> [Written request] Output the full listing below exactly, without the pictures.

======

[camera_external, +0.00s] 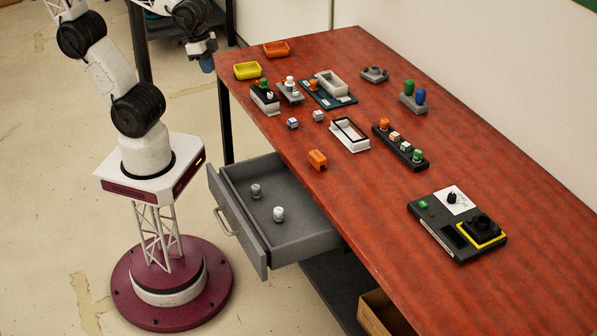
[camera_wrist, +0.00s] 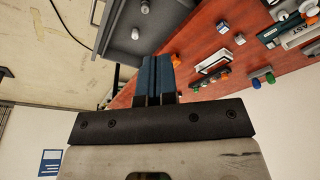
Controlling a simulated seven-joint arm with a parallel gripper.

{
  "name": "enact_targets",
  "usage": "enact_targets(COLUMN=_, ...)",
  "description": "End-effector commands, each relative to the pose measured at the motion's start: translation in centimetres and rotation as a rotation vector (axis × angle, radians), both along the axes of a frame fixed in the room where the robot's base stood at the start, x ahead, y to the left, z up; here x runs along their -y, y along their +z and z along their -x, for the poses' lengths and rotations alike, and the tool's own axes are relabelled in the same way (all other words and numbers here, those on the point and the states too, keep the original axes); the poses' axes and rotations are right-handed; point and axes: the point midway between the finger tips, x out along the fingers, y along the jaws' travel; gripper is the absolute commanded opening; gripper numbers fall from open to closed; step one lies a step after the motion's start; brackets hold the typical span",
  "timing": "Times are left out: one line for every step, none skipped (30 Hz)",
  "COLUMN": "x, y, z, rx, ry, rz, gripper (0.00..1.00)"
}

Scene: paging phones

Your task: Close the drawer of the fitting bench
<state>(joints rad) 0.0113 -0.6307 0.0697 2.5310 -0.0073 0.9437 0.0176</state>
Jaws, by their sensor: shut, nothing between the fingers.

======

> [Final result]
[camera_external, +0.00s] 
[camera_wrist, +0.00s] 
Controlling a simulated seven-joint arm with a parallel gripper.

{
  "name": "enact_targets",
  "usage": "enact_targets(COLUMN=_, ...)",
  "description": "End-effector commands, each relative to the pose measured at the motion's start: translation in centimetres and rotation as a rotation vector (axis × angle, radians), both along the axes of a frame fixed in the room where the robot's base stood at the start, x ahead, y to the left, z up; here x runs along their -y, y along their +z and z along their -x, for the poses' lengths and rotations alike, and the tool's own axes are relabelled in the same way (all other words and numbers here, those on the point and the states too, keep the original axes); the poses' axes and rotations are right-handed; point and axes: the point midway between the finger tips, x out along the fingers, y along the jaws' travel; gripper is the absolute commanded opening; gripper numbers fall from open to closed; step one lies a step after the motion's start; brackets hold the typical span",
  "timing": "Times are left out: one line for every step, none skipped (30 Hz)",
  "COLUMN": "x, y, z, rx, ry, rz, gripper (0.00..1.00)"
}

Scene: paging phones

Your task: Close the drawer of the fitting bench
<state>(joints rad) 0.0113 -0.6307 0.0697 2.5310 -0.0073 0.9437 0.0176</state>
Jaws, by their sensor: shut, nothing between the fingers.

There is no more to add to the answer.